取得的工资薪金所得是由境外雇主支付并且不是由中国境内机构负担的个人,事先可预定在一个纳税年度中连续或累计居住超过90日或在税收协定法规的期间中连续或累计居住超过183日的,其每月应纳的税款应按税法法规期限申报纳税。

 

今回19年年初までの改正により、「一年間に183日以上いる外国人は居住者、それ以下は非居住者である」とシンプルに定義・整理されたため、税務局窓口や局内でも当初それ以外の指導が行われず、2019年3月に初めて来中する外国人駐在員で、駐在期間が1年以上予定されている外国人の場合にも、最初は非居住者として申告をし、その後居住者に変更しなければならないのか?混乱が見られることになりました。

 

今回35号公告により、以下の点が明確となりました。

 

 

五、住所の無い個人に関する関連徴税管理規定

(一)住所の無い個人の予定国内居住時間に関する規定

住所の無い個人が一納税年度に初めて申告をするとき、契約等の状況に基づき一納税年度内に国内に居住する日数並びに租税協定に規定する期間内の国内滞在日数を見積もり、その状況に応じて税金を納付しなければならない。実際の状況が見積もりの状況と異なることになった場合、以下の規定に基づいて処理を行う。

 

この規定により、今年の中途において初めて来中する駐在員が駐在開始時点より居住者として申告すればよいか、非居住者として申告すればよいかの指針が確定しました。一般に駐在員の場合には駐在初年度中に駐在任期が満了し、国外へ帰任することはないと思いますので、そのような契約等の状況に基づき年末まで居住を続けると仮定したうえで居住者または非居住者として申告をその年度において続けて行うことになります。

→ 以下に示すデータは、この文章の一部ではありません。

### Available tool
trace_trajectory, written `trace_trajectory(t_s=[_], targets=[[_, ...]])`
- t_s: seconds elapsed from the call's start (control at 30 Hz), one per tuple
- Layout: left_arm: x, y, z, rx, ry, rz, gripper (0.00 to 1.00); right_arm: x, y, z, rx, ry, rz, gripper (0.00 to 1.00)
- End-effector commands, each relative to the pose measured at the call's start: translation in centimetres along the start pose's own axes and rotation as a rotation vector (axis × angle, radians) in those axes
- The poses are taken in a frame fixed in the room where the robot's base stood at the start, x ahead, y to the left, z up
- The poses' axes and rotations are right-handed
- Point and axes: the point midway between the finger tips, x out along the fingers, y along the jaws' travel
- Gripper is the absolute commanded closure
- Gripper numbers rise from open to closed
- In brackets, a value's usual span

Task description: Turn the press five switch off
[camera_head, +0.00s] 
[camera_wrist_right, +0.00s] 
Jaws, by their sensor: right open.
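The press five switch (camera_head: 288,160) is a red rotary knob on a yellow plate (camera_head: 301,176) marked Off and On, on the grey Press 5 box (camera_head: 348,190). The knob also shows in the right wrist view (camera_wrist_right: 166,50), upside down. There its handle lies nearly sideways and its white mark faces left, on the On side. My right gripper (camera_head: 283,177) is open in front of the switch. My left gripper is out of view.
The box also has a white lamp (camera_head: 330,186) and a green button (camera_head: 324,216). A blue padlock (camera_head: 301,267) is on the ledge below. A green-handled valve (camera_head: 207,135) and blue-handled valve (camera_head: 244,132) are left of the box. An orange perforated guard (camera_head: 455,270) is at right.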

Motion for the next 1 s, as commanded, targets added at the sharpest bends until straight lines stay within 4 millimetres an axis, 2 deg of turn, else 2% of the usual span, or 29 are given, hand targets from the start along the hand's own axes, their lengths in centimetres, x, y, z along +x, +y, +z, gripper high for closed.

同時に、既に昨年以前より中国に派遣されている駐在員が(一般には)居住者として申告すればよいことも確定しました。理論的には比較的大きな内容と言えます。

 

なお、「住所を有する」とは戸籍、家庭、経済利益関係により中国国内に習慣的に居住することを指します(改正個人所得税法実施条例第2条)。なお、仕事等により居住し、その原因が消滅した後中国から帰国する個人は中国が習慣的居住地ではありません(国家税務総局「個人所得税の徴税に関する若干問題規定」の印刷発布に関する通知、国税発[1994]89号)ので、駐在員の任務を終えた後国外へ帰任する駐在員の方は通常住所を有しないものと考えます。また、居住地の判定については別途いくつかの規定があるため、軽率に判断することはお勧めいたしません。